Matthew Hennessy delivered a talk on testing probabilistic processes that presented work he did while visiting NICTA in Australia. This was a one hour version of a shorter talk he had delivered earlier at the symposium in honour of Gordon Plotkin's sixtieth birthday. Matthew gave a typically well polished lecture, which managed to present a lot of technical work without ever giving his audience the feeling of being overwhelmed by the mathematics. I am looking forward to reading the paper on which the talk was based.

The last invited talk for the workshop was delivered by David Sands. Static verification of secure information flow has been a popular theme in recent programming language research, but the information flow policies considered are based on a static view of security levels. In his talk, Dave provided a road map of the main directions of current research, and introduced a simple mechanism, called flow locks, for specifying dynamic information flow policies, and a type-and-effect system for statically verifying flow lock policies. The talk was based on joint work with Niklas Broberg.

The 26 contributed talks were mostly of excellent quality, presenting work at different stages of development; some of it was definitely in progress, some other was "in infancy", and some was instead very mature. This is what a workshop should be like!

Some photos from the workshop, courtesy of MohammadReza Mousavi, are available.

The 2007 edition of the workshop will be held in Oslo, Norway. I trust that it'll be just as successful as we felt this one was.
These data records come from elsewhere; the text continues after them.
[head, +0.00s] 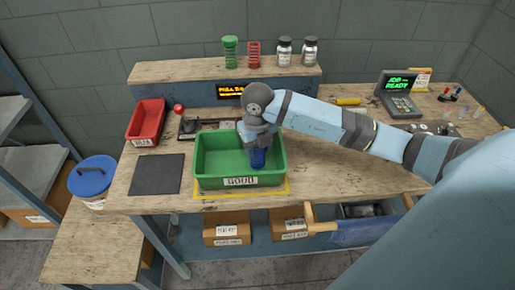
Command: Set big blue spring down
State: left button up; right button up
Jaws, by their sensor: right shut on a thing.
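The big blue spring (259,158) is upright in my right gripper (256,146), low inside the green bin (240,182) labelled GOOD. My right gripper is shut on the spring's upper part and hides some of it. I cannot tell whether the spring touches the bin floor. The rest of the bin floor that shows is bare. My left gripper does not show.
A red bin (146,120) and a dark mat (156,174) are left of the green bin. A shelf (180,70) behind holds a green spring (230,52), a red spring (253,55) and two jars. A keypad terminal (399,103) reads JOB READY.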

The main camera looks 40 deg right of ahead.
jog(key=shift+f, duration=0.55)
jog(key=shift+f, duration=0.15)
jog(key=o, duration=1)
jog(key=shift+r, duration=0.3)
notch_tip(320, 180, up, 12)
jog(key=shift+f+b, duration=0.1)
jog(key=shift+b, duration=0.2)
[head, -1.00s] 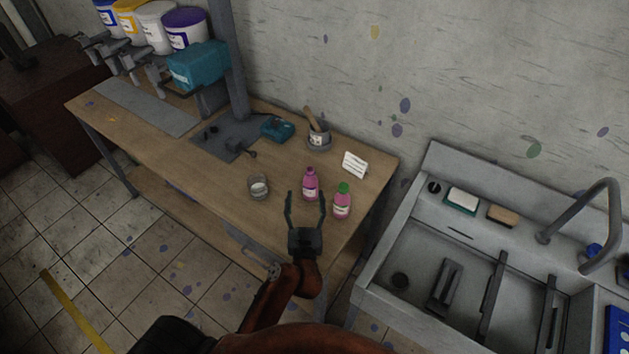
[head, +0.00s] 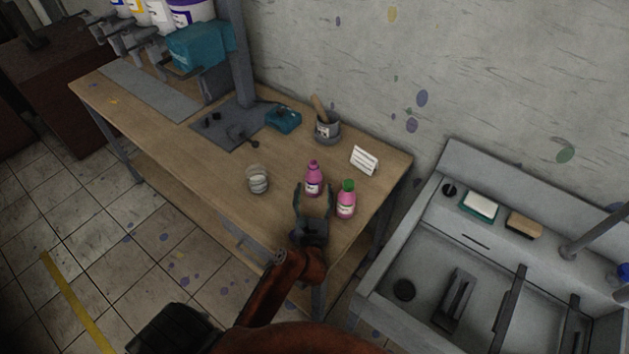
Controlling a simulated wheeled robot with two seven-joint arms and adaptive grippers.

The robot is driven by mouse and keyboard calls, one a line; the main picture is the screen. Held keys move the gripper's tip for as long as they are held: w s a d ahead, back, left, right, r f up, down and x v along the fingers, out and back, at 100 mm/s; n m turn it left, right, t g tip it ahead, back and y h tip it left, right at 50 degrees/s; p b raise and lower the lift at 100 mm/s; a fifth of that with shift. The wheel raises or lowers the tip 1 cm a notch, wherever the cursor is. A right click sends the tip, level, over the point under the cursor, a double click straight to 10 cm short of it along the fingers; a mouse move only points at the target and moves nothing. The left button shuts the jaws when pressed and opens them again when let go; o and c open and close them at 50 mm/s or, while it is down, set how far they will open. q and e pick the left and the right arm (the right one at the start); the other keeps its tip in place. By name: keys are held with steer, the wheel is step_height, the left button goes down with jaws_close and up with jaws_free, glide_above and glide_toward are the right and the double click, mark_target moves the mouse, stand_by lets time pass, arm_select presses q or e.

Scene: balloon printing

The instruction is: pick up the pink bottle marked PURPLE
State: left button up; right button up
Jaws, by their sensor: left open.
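Two pink bottles stand upright on the wooden table (head: 190,165) near its right end. One bottle has a purple cap (head: 313,180). The other bottle has a green cap (head: 346,200) and stands just to its right and nearer. Both have white labels whose text is too small to read. My left gripper (head: 314,192) is open, its two fingers pointing at the purple-capped bottle. Its fingertips appear on either side of the lower part of that bottle; I cannot tell whether they touch it. My right gripper is not in view.
A glass cup (head: 257,179) stands left of the bottles. Behind them are a grey pot with a wooden handle (head: 326,128), a white card (head: 364,160) and a teal object (head: 283,119). A sink (head: 420,260) stands to the right. The table's front middle is clear.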

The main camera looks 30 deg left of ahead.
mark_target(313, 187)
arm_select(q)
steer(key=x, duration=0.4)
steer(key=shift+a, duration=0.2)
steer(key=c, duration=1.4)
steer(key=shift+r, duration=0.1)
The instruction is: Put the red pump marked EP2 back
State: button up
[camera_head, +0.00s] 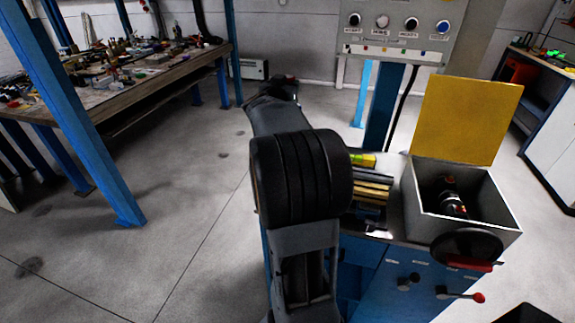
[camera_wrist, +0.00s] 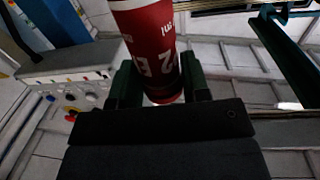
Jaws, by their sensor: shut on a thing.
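The red pump (camera_wrist: 152,40) fills the upper middle of the wrist view. It has white lettering, partly cut off, with a "2" and an "E" legible, and a dark lower end. My gripper (camera_wrist: 157,85) is shut on it, with one dark green finger on each side. The pump's upper end is outside the wrist view. In the head view my arm hides the pump and the gripper, so I cannot tell where the pump is over the floor.
An open grey box (camera_head: 416,205) with a raised yellow lid (camera_head: 466,115) stands at right, holding a dark, partly red object (camera_head: 450,197). A control panel (camera_head: 395,28) stands behind. A cluttered workbench (camera_head: 115,90) and blue post (camera_head: 75,110) are at left. The left floor is clear.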

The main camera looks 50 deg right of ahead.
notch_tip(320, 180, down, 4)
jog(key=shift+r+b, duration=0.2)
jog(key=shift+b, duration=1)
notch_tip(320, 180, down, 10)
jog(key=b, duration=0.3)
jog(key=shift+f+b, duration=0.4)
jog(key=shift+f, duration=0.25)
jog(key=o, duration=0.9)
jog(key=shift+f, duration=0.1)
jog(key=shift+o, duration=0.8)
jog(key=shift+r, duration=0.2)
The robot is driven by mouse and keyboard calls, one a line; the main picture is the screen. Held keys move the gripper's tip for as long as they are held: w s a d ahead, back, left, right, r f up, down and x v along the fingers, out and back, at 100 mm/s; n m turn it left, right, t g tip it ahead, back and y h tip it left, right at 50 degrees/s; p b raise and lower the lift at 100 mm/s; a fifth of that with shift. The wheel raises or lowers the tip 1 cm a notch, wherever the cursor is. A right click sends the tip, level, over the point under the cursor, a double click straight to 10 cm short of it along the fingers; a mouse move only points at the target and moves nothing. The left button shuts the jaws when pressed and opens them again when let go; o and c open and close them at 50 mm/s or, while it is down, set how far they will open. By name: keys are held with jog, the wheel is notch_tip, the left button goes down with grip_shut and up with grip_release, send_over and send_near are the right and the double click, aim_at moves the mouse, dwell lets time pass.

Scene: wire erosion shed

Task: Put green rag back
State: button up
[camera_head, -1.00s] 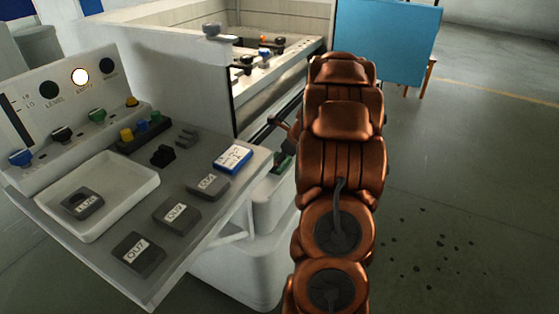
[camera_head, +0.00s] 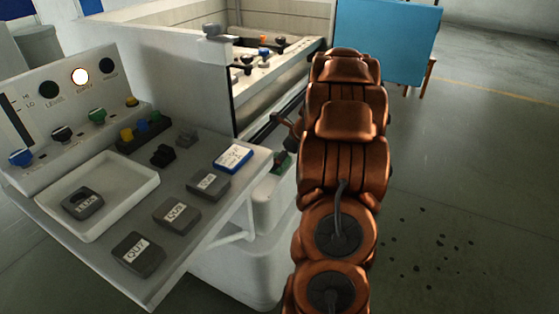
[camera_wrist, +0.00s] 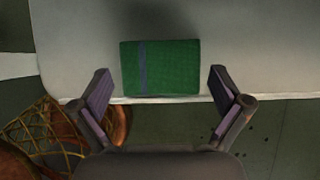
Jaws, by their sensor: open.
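The green rag (camera_wrist: 160,67), folded into a rectangle with a blue-grey stripe near its left side, lies flat on a pale surface (camera_wrist: 255,50) in the wrist view, close to that surface's near edge. My gripper (camera_wrist: 160,82) is open and empty, with one finger to the left of the rag and one to the right. Gaps show between the fingers and the rag in the picture; the height above it is hard to tell. In the head view a small green patch (camera_head: 280,162) shows beside my arm, mostly hidden.
A sloped console (camera_head: 216,213) with knobs, labelled blocks and a white tray (camera_head: 135,196) stands on the left. White bins (camera_head: 240,275) sit beneath it. An open machine tank (camera_head: 180,80) is behind.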

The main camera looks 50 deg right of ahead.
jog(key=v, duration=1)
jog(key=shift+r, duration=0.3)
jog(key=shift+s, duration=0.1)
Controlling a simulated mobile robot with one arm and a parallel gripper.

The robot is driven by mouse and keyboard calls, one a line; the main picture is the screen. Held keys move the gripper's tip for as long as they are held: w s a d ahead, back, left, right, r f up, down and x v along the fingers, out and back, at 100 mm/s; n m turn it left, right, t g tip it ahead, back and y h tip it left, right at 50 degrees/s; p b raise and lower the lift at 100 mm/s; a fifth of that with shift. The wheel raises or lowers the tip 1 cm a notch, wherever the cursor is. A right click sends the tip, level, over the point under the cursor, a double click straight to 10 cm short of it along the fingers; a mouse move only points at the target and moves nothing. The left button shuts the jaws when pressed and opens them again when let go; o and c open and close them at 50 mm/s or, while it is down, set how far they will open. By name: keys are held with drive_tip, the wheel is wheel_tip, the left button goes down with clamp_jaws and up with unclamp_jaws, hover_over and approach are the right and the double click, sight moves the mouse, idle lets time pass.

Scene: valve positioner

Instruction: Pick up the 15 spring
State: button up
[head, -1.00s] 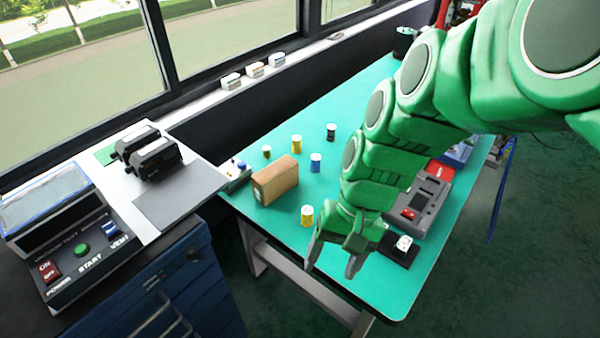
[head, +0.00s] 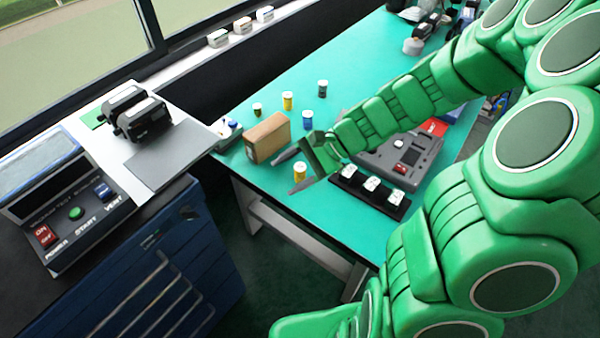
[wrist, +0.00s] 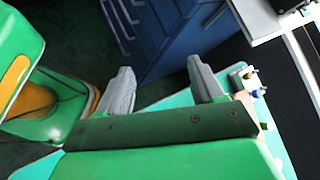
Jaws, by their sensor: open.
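I cannot read a 15 on any part, so I cannot tell which one is the 15 spring. My gripper (head: 284,173) is open by the table's front edge. In the head view its fingers lie on either side of the near yellow cylinder.
A brown box (head: 267,138) stands left of my gripper. A black holder (head: 345,183) with white-topped parts (head: 371,184) and a grey device (head: 385,160) are to the right. A blue drawer cabinet (head: 170,265) is at the front left. The far table middle is clear.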

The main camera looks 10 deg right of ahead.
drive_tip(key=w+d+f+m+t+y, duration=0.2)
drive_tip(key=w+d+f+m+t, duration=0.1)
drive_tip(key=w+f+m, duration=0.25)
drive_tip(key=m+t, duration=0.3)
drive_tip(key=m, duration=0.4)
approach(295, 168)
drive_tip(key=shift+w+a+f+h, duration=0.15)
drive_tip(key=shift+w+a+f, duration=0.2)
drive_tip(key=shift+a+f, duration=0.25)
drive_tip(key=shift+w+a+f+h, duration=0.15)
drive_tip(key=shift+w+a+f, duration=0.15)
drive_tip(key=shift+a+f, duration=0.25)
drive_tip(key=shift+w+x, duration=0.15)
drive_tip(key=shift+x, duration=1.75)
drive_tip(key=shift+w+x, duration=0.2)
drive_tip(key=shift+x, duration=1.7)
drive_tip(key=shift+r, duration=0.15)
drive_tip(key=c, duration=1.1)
Good luck to Olaf Owe, who will take over the mantle of organizer from Anna and me.

Tuesday, October 17, 2006

Double Blind Refereeing

A colleague of ours was discussing the following dilemma with Anna today.

A computer scientist is preparing a submission to a conference in Language Technology that has double blind refereeing. He is just about the only person in the world doing tagging for Icelandic. Should he cite his own work in the submission?

This colleague realized that, by citing his own work, he would make his identity known to the reviewers, and was worried that this might influence them. We told him that a reviewer would be able to infer the name of the author from the paper anyway because he is really the only possible author of that paper. (In general, in TCS the set of possible authors of a paper is not very large, and, using tell-tale stylistic or notational usages, a reviewer of an authorless paper is often able to determine the author(s) of a paper with a rather large degree of accuracy.)

Consider also the following catch-22 situation. A reviewer of the paper by our colleague could reject it because the anonymous author X is neither citing the closely related work of author X nor comparing his work with that of author X! It would be just great to have one's paper rejected for not citing one's own work, wouldn't it?

I have never believed in double blind refereeing. This story has reinforced my lack of belief in this system.

Friday, October 13, 2006

Mini Course on Model Checking Real-time Systems in Reykjavík

As part of the ICE-TCS activities held during the coming week, which will be mostly devoted to the 18th Nordic Workshop on Programming Theory, we shall host a mini course Model Checking for Real-time Systems held by Kim G. Larsen. The course will be held on Monday, 16 October, at Reykjavík University. (In case you are interested in looking at some text in Icelandic, you can see the announcement that will appear tomorrow in one of the local newspapers.)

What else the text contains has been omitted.